** Begin Information shown **

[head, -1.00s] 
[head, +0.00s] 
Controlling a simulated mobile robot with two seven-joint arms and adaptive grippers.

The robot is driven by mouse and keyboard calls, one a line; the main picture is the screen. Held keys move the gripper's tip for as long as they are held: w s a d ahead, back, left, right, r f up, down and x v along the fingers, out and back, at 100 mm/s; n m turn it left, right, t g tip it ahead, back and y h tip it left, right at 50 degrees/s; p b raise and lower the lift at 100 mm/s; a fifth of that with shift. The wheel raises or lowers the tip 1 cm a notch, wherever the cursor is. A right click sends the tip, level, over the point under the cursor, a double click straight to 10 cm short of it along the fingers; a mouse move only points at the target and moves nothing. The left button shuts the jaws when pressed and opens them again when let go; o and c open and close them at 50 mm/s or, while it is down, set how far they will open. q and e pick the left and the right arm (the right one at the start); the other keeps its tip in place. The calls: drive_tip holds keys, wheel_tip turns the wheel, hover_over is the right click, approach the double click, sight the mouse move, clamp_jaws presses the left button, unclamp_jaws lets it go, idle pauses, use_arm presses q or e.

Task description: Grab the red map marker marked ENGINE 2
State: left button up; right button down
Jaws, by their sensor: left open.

** End Information shown **

Exactly as they appear, please write out the lines from the opening of the listing above down to the line containing "Controlling a simulated", with both end lines included.

[head, -1.00s] 
[head, +0.00s] 
Controlling a simulated mobile robot with two seven-joint arms and adaptive grippers.

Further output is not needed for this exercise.